Na noite de quinta feita, Trump reiterou as alegações de que há fraude na votação, questionando principalmente nos votos feitos pelos correios – e que tendem a beneficiar o candidato democrata – mesmo que não tenha qualquer prova disso. Esse comportamento demonstrado agora, não difere daquele adotado ao longo da campanha, com relação a não aceitar um resultado que lhe fosse desfavorável. Trump acusa o adversário de roubar as eleições por meio de “votos ilegais”, sem explicar quais seriam esses, e afirma que se fossem considerados apenas os votos “legítimos” já teria vencido as eleições. Além disso, afirma que questionará judicialmente o resultado, caso Biden vença.  
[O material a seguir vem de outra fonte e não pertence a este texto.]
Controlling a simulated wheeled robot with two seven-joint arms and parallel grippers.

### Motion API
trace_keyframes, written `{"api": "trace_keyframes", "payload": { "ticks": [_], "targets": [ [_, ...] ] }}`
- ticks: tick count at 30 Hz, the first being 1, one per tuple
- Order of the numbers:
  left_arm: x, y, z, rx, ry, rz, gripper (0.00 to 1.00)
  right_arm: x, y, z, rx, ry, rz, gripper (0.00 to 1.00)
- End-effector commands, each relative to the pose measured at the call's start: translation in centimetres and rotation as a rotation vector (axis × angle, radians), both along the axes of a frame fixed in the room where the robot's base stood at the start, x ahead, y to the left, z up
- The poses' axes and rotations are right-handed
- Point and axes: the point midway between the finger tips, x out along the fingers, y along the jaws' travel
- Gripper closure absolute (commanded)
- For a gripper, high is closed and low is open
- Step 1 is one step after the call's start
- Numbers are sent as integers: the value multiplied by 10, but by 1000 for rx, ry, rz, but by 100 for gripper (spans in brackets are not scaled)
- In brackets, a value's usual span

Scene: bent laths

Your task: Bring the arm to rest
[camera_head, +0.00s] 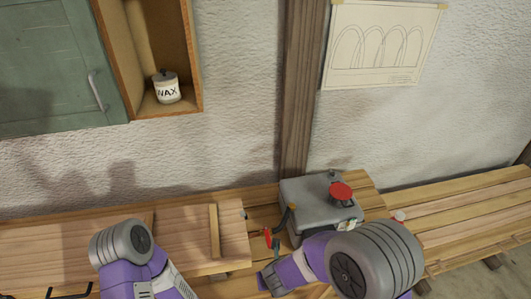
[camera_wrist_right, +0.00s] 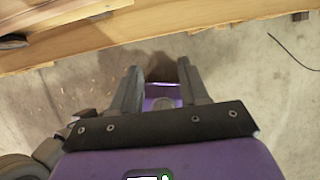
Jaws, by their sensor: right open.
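My right gripper (camera_wrist_right: 159,72) shows in the right wrist view with its two dark fingers apart and nothing between them. It hangs over the concrete floor, beside a wooden edge. A purple part, partly hidden behind the fingers, looks like my own body. In the head view my right arm (camera_head: 375,262) reaches over the front of the bench, and I cannot make out its gripper there. My left arm (camera_head: 132,250) is bent at the lower left, and its gripper is out of view.
A wooden workbench (camera_head: 185,228) runs along the wall. A grey metal box (camera_head: 305,200) with a red knob (camera_head: 341,192) stands on it, close to my right arm. A wax jar (camera_head: 167,88) sits in a wall niche. Slatted planks (camera_head: 470,215) lie at right. Bare floor (camera_wrist_right: 250,70) shows below.

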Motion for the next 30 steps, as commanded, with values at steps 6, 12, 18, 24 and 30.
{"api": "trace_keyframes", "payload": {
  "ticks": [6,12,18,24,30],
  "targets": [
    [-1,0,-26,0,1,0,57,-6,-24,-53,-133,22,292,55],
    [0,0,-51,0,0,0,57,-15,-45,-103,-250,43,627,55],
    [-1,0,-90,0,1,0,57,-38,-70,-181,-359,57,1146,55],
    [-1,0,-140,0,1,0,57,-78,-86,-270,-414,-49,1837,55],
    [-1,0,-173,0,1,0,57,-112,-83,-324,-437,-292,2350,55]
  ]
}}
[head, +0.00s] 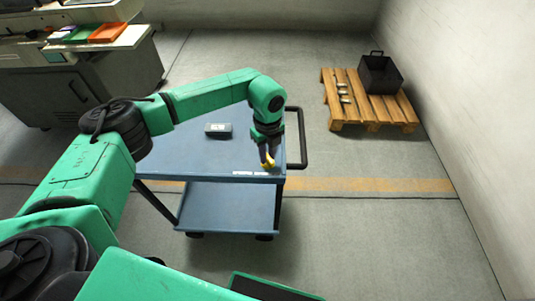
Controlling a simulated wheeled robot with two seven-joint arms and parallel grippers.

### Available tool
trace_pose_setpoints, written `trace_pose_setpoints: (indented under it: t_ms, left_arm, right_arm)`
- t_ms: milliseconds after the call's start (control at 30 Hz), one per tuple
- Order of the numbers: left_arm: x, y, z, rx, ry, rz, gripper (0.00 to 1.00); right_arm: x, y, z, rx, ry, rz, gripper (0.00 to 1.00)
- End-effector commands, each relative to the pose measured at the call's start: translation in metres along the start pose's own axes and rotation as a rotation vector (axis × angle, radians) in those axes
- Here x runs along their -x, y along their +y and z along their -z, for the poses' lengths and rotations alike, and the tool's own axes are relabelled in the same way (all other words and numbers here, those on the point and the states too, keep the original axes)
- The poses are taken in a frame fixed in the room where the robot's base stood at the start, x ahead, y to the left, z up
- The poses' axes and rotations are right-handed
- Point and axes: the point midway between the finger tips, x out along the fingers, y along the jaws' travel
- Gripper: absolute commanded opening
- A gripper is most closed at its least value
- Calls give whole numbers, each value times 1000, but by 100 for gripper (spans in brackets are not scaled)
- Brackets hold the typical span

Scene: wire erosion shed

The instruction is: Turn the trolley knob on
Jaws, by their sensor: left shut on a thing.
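The blue trolley (233,204) stands in the middle of the head view, with a black push handle at its right end. A small yellow knob (270,165) shows near the right front corner of its top. My left gripper (268,160) points down over that corner, with its fingers closed around the yellow knob. The fingers hide part of the knob, and I cannot tell which way it is turned. My right gripper is not in view.
A wooden pallet (341,123) with a black bin (380,75) stands at the back right. A grey machine bench with coloured trays (107,33) is at the back left. Floor right of the trolley is clear.

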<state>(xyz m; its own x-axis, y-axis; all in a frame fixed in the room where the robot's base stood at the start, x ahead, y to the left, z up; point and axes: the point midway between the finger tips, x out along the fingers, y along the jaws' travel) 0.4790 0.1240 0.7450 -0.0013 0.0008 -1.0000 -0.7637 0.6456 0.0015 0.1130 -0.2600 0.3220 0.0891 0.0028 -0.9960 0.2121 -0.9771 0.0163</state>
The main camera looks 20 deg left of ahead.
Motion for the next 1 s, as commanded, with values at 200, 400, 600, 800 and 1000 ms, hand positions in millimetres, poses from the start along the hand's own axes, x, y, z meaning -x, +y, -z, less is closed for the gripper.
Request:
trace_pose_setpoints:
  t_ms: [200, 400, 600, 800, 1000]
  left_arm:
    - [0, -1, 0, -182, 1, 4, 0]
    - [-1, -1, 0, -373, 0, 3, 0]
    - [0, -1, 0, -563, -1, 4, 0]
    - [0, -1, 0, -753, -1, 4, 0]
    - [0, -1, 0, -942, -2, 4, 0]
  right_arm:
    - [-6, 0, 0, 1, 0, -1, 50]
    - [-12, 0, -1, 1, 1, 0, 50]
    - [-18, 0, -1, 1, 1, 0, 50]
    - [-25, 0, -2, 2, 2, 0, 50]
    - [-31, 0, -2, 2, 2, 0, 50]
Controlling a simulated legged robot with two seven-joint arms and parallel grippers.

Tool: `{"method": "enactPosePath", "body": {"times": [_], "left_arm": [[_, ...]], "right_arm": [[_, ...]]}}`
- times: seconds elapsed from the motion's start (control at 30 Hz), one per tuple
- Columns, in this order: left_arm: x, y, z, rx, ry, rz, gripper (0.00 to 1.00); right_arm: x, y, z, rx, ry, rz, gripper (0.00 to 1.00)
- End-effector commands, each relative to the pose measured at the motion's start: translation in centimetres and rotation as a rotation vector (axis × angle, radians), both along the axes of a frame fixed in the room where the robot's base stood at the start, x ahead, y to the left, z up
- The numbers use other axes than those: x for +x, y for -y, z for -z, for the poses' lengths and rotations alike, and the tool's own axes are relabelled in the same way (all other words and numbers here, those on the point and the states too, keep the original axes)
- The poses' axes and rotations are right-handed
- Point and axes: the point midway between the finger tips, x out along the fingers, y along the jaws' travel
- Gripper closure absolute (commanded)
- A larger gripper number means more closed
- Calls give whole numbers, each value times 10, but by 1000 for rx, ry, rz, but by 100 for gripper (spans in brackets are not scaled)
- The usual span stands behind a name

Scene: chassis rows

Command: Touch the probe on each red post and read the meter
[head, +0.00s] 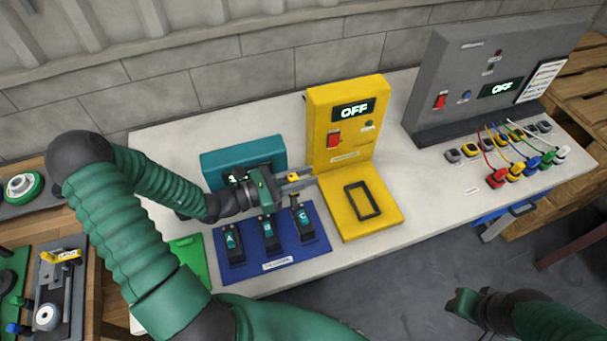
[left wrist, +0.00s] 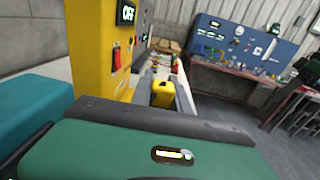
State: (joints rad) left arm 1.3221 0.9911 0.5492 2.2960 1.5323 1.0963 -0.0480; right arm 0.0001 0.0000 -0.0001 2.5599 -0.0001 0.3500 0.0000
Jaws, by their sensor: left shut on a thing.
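My left gripper (head: 298,180) is shut on a small yellow thing, taken as the probe (head: 293,177), above the back right of the blue mat. The probe (left wrist: 162,95) also shows between the fingers in the left wrist view; its tip is hidden there. Three dark lettered blocks (head: 268,232) stand in a row on the blue mat (head: 312,250). The yellow meter (head: 347,110) has a red switch, and its display (head: 353,109) reads OFF. I cannot make out red posts on the blocks. My right gripper (head: 466,303) is low at the right, away from the bench; its jaws are unclear.
A black frame (head: 375,206) lies on the yellow base (head: 335,212). A teal box (head: 225,160) stands behind the mat. A grey panel (head: 432,90), also reading OFF, stands at the right with coloured plugs (head: 515,172) before it.

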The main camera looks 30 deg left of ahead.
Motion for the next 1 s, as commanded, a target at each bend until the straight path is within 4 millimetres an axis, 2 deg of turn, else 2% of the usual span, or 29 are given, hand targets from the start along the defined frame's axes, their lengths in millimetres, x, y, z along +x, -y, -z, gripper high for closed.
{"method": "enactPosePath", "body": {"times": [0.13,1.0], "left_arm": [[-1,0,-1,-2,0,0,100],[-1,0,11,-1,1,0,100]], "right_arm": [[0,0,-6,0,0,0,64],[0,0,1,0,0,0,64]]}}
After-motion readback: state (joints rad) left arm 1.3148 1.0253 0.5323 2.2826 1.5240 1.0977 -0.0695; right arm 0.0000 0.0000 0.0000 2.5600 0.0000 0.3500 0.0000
Como discuti brevemente no meu texto anterior, Trump emerge num contexto em que se discute a crise da democracia representativa e como figuras que se colocam fora do jogo político e adotam um discurso conservador que dialoga com as aflições das massas têm se destacado e levado aos limites as instituições democráticas, colocando todo o sistema em perigo. Trump insiste nesse comportamento e os próximos dias podem ser fundamentais para o futuro desse modelo de organização política: a negativa de deixar o poder ou a reversão judicial do resultado pode reverberar no mundo todo em função da influência que os Estados Unidos exercem. Uma clara erosão desse sistema por lá, significaria que as grandes potências mundiais da atualidade, EUA, China e Rússia não encontram no voto a legitimidade de seus governos, deixando de lado o conceito clássico de que “todo poder emana do povo”.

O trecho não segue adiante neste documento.